# WHAT YOU WILL DO
Write out the listing below in full and exactly, leaving out every picture.

# MATERIAL PROVIDED
------------------------------------------------------------

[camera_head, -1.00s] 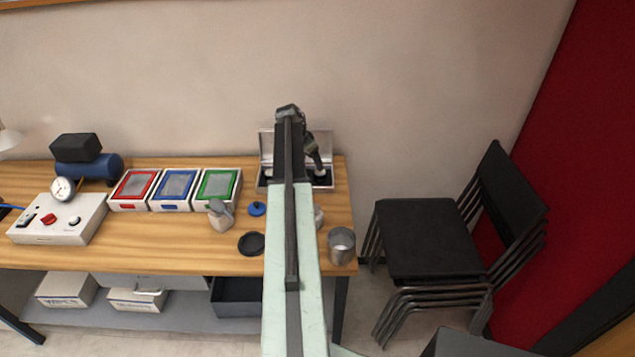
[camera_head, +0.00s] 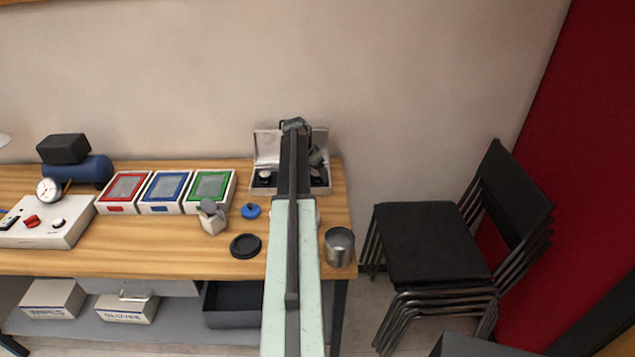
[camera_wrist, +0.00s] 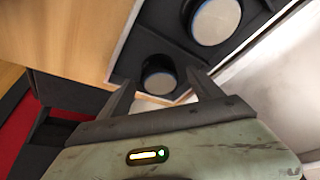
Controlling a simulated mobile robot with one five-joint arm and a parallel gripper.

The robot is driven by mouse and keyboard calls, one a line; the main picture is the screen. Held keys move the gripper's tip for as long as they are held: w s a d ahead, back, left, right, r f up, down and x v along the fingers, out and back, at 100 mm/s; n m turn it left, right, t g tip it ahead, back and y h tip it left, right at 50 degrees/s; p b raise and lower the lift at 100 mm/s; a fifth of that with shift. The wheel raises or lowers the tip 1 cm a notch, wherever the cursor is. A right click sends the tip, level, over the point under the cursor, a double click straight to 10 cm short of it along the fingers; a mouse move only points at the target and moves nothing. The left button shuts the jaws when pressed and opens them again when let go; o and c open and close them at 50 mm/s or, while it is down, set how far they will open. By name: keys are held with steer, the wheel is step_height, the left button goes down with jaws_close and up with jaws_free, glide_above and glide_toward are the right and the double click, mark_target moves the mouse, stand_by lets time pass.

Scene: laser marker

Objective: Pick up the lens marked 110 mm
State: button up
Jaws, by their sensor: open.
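An open silver case (camera_head: 268,146) stands at the back right of the bench, with lenses in its dark insert. One round lens (camera_head: 264,175) shows left of my arm; another (camera_head: 315,177) is partly hidden by my gripper (camera_head: 316,157). In the wrist view, my gripper (camera_wrist: 162,80) is open, with a lens (camera_wrist: 159,80) in line between its fingertips and no visible grip on it. A second lens (camera_wrist: 215,21) lies farther up and right in the case (camera_wrist: 128,48). No 110 mm marking is readable on either lens.
A metal cup (camera_head: 339,248) stands near the bench's front right edge. A black disc (camera_head: 245,246), a blue knobbed object (camera_head: 251,211) and red, blue and green framed boxes (camera_head: 164,190) are left of my arm. Stacked chairs (camera_head: 430,245) stand right.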

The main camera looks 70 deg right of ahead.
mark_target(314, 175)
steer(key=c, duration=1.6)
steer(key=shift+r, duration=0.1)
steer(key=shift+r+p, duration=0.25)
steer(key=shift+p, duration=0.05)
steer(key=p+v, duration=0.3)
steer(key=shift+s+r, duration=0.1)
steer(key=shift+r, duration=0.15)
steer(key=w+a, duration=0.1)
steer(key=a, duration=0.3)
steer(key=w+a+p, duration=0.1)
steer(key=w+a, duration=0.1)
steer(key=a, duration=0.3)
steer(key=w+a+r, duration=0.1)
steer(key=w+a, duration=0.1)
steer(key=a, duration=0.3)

------------------------------------------------------------

# PROBLEM SOLUTION
[camera_head, -1.00s] 
[camera_head, +0.00s] 
[camera_wrist, +0.00s] 
Controlling a simulated mobile robot with one five-joint arm and a parallel gripper.

The robot is driven by mouse and keyboard calls, one a line; the main picture is the screen. Held keys move the gripper's tip for as long as they are held: w s a d ahead, back, left, right, r f up, down and x v along the fingers, out and back, at 100 mm/s; n m turn it left, right, t g tip it ahead, back and y h tip it left, right at 50 degrees/s; p b raise and lower the lift at 100 mm/s; a fifth of that with shift. The wheel raises or lowers the tip 1 cm a notch, wherever the cursor is. A right click sends the tip, level, over the point under the cursor, a double click straight to 10 cm short of it along the fingers; a mouse move only points at the target and moves nothing. The left button shuts the jaws when pressed and opens them again when let go; o and c open and close them at 50 mm/s or, while it is down, set how far they will open. By name: keys are held with steer, the wheel is step_height, the left button goes down with jaws_close and up with jaws_free, glide_above and glide_toward are the right and the double click, mark_target moves the mouse, stand_by lets time pass.

Scene: laser marker

Objective: Pick up the lens marked 110 mm
State: button up
Jaws, by their sensor: open.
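An open silver case (camera_head: 268,146) stands at the back right of the bench, with lenses in its dark insert. One round lens (camera_head: 264,175) shows left of my arm; another (camera_head: 315,177) is partly hidden by my gripper (camera_head: 316,157). In the wrist view, my gripper (camera_wrist: 162,80) is open, with a lens (camera_wrist: 159,80) in line between its fingertips and no visible grip on it. A second lens (camera_wrist: 215,21) lies farther up and right in the case (camera_wrist: 128,48). No 110 mm marking is readable on either lens.
A metal cup (camera_head: 339,248) stands near the bench's front right edge. A black disc (camera_head: 245,246), a blue knobbed object (camera_head: 251,211) and red, blue and green framed boxes (camera_head: 164,190) are left of my arm. Stacked chairs (camera_head: 430,245) stand right.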

The main camera looks 70 deg right of ahead.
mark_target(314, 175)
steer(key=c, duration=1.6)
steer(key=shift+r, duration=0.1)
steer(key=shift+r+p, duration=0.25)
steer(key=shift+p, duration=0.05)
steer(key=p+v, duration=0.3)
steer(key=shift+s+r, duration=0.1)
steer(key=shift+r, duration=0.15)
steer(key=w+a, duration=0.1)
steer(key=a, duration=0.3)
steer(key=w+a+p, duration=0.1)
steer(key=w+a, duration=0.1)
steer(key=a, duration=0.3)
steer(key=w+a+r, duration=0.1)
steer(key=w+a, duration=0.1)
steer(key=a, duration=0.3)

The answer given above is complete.